Below is a closeup of this week's work, followed by another photo of the full setup.


These photos unfortunately don't capture the range of colours and values, especially in the shadows...
Nature deserves better.




Thursday, November 15, 2012

A New Still Life -- and the perils of perishables

The challenge in this new painting is to paint organic objects before they perish. For this exercise--the last required still life in the Academy of Realist Art's program--students normally choose something that is common, available year-round and easily replaceable like a cherry tomato, a lemon, or a wedge of garlic. More daring students have chosen fresh flowers and fish from the St. Lawrence Market and then painted them rapidly in one sitting. (With fish, you can understand why).

I wanted to use some autumn vegetables, especially ones with unusual colours and shapes like the gourds that start appearing in the supermarkets markets in September.

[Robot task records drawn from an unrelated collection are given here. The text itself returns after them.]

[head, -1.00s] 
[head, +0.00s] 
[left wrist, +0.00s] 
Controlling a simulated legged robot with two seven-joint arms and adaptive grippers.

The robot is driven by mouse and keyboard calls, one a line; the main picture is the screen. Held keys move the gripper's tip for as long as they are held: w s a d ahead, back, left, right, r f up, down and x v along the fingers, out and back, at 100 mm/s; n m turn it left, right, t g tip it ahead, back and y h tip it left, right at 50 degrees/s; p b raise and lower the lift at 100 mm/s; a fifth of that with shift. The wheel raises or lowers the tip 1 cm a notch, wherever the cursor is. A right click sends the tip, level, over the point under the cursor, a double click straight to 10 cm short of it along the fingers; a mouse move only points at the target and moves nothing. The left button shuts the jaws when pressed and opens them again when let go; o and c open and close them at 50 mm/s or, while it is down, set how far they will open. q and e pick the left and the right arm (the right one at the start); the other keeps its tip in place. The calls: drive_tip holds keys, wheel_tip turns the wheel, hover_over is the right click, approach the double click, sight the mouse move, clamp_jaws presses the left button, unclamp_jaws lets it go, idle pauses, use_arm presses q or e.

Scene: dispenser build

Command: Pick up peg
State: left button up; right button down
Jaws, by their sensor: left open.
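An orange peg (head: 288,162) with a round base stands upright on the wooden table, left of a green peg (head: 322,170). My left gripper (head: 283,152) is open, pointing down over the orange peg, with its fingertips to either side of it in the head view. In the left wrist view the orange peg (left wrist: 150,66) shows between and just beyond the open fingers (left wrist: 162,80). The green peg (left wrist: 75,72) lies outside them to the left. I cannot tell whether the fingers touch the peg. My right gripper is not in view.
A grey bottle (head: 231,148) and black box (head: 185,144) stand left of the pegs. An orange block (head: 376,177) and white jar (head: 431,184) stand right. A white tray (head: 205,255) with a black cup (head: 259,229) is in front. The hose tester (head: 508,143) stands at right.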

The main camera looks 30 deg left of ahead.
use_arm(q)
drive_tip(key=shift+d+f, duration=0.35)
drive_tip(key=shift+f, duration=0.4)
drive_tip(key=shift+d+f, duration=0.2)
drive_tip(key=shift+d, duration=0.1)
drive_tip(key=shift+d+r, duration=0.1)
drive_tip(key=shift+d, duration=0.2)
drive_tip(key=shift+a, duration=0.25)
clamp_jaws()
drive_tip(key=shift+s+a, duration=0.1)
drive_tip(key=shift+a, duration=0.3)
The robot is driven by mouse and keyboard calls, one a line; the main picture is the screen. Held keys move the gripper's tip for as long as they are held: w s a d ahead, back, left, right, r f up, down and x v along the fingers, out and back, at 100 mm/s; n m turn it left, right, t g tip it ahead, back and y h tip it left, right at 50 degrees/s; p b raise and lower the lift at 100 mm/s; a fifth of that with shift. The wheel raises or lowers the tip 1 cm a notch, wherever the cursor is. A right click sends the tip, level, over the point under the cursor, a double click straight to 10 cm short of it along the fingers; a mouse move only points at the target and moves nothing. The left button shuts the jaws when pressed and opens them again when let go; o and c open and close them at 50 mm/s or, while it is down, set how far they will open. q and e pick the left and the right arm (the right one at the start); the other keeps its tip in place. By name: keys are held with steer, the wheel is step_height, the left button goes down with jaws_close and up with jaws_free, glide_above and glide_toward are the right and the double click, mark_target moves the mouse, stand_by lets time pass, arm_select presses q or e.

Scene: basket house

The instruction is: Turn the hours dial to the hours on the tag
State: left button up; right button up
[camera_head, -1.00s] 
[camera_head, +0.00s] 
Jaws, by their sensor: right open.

The composition I ended up with consists of one pumpkin, a yellow gourd, and an apple, placed near an overturned basket with pine cones scattered about. The more I stare at the setup, the more it seems to me like the vegetables are assuming personalities. Here the apple is on trial. The pumpkin is the judge. The gourd is the prosecutor. And the pinecones are security guards.

My biggest concern was that the pumpkin would spoil before I had a chance to finish it. I started painting it first. As insurance, I have 2 substitutes in our fridge at home, waiting to stand in when needed. But it turns out that the gourd was the first to spoil, with a green mould appearing practically overnight a few weeks after setting up thie scene... The apple is doing just fine and I'm not worried about replacing it.

Below: the painting and the setup as of November 14th.

 
 
Here's a close up: 

 
 
This is the best reference photo I have of the gourd in its current position. I painted it fully this week and just need to add highlights later. 
 


In an earlier vision of this painting, I used a larger green apple, but it was too distracting.



My first gourds were elongated and more colourful but the setup didn't work.